Issue 148: 2018 04 05: A Strange Course

5 April 2018 

A Strange Course

Hunting Hares

by J.R. Thomas

Occasionally the Shaw Sheet pulls on its gumboots, finds a warm coat and gloves and battered hat, and wanders off to the country.  The United Kingdom is an intensely urbanised land, probably the most built-up sizable country in the world, and one of the deepest divisions which characterise modern British society is that gulf between town and country.

So the urban dweller who sets off for a rural stroll does well to remember that he is entering a strange and distant land; and if on his perambulations through the fields and woods he comes into conversation with a country person, he should be careful what he says.  Things are not always what he might assume. For instance: driving along a quiet country road the townie might see a collection of four-wheel drive vehicles in a field and by the lane side.  They will no doubt be accompanied by a collection of persons, mainly male but some female, dressed for winter in a muddy land.  Boots or wellies, water proof trousers covered in mud, long waxed coats, some additionally embellished with string, a few flat caps but also a lot of battered titfers of uncertain origins.

“Ah-ha” our visitor might think.  “Country sports.  Let me observe the arcane rituals of traditional countryperson in pursuit of bird or animal.”  But the townie may find that he is not at all welcome to join the hunting party.  In fact, he may find that, far from a warm welcome to join and learn about country sports, he is approached by several of the sporting set who urge him on his way.  Urging him in terms that suggest a rapid departure and no return would be preferred.

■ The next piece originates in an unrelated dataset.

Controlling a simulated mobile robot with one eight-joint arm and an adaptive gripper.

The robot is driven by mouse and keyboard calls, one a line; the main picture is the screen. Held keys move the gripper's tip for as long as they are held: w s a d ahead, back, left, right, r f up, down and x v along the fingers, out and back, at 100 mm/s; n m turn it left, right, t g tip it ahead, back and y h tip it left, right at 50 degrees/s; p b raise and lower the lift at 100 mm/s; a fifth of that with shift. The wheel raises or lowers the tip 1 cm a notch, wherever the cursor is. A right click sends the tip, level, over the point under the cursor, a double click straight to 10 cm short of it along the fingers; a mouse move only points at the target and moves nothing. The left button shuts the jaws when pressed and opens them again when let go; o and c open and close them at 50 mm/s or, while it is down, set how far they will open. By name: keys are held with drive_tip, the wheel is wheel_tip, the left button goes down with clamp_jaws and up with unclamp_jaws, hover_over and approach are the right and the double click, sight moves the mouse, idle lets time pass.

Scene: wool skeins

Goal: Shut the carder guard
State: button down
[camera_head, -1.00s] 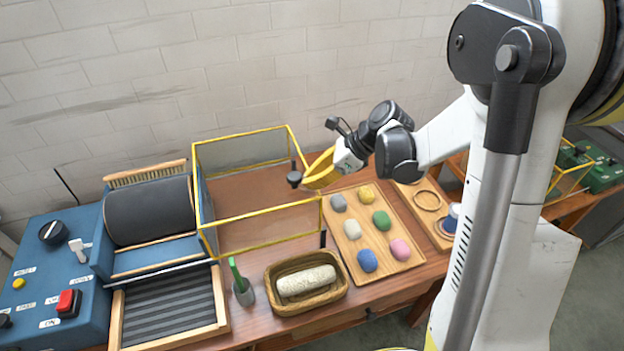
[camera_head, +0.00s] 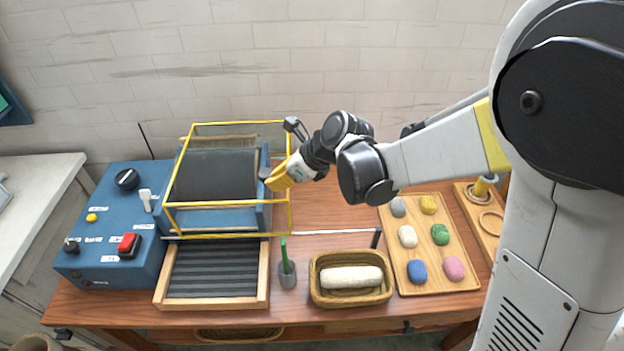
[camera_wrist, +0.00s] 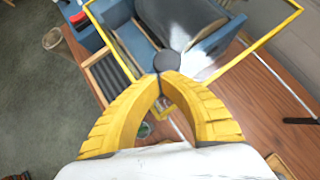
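The carder guard (camera_head: 225,203), a clear box with yellow edges, stands around and over the dark drum (camera_head: 213,172) of the blue carder. In the wrist view its yellow frame (camera_wrist: 262,38) shows across the top and right. My gripper (camera_head: 268,181) is at the guard's right side, by a dark round knob (camera_head: 263,174). In the wrist view my yellow fingers (camera_wrist: 168,76) come together on this knob (camera_wrist: 167,60). Whether the guard's left edge touches the control box (camera_head: 120,225) cannot be made out.
A thin rail (camera_head: 325,232) runs right from the carder to a dark end post (camera_head: 375,238). In front are the ribbed feed tray (camera_head: 212,272), a green-handled brush in a grey cup (camera_head: 287,272), a basket (camera_head: 350,294) with a cream roll, and a tray (camera_head: 440,279) of coloured wool balls.

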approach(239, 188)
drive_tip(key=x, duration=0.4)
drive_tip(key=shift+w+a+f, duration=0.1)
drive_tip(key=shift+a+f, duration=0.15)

After he drives on and finds a country pub or café, and seeks guidance as to the curious lack of welcome he has just received, he may encounter something even more bizarre; that several of those present rush out muttering what are politely known as oaths, and roar away in their muddy vehicles.  Especially if a policeperson be amongst those present.

Hares are becoming rare animals, increasingly driven out by modern farming methods which ploughs out the meadow grass and wide field margins that are the habitat of these beautiful animals.  They are the subject of much country lore – indeed they are the subject of a whole shelf of rural literature, the best of which is probably It’s My Delight by Brian Vesey-Fitzgerald (long out of print but worth seeking out for those drawn into the magic of the hare).  Hares were commonly regarded as having magical or mystical qualities, and to the true country dweller, they still have that mystique.  Which is not to say that the same country dweller might not occasionally shoot a hare for the supper pot, but at least he will treat it with respect as he carves the saddle and spoons out the redcurrant sauce.

They are of the rabbit genus, resembling large rabbits, with bigger bodies and larger rear legs, but unlike their rabbit cousins they do not live in burrows in woodland or hedge bottoms.  The hare prefers to maintain maximum flexibility, living in a shallow nest in long grass called a “form”.  They are solitary by nature, and most relevantly for our bunch of strange sportspersons, they are extremely fast movers, with a great ability to manoeuvre at high speed.  Just like whippets and greyhounds and lurchers, and other forms of thin rangy dogs with long legs.  Such as those that the townie visitor now recalls been present with the badly dressed group by the lane-side.

So why, you may ask, are one set of country types eating the hare, but so against another set of country types chasing it?

What the uninformed townie has just seen, and been shooed away from, is hare coursing.  Hare coursing is the pursuit of a hare with perhaps two, maybe three, very fast dogs, the object been simply that the dogs catch the hare.  Those whose ancient waxed coats are tied up with string and are so unwelcoming to observers are not in pursuit of a hot lunch or supper.  Indeed, such is the ferocity of the pursuing dogs that when the hare is caught – and only one in three or four are caught, such is their turn of speed and manoeuvre – there will be little left for a human meal.  It is, you may think, rather like fox hunting, though foxes are not edible, or wild boar hunting.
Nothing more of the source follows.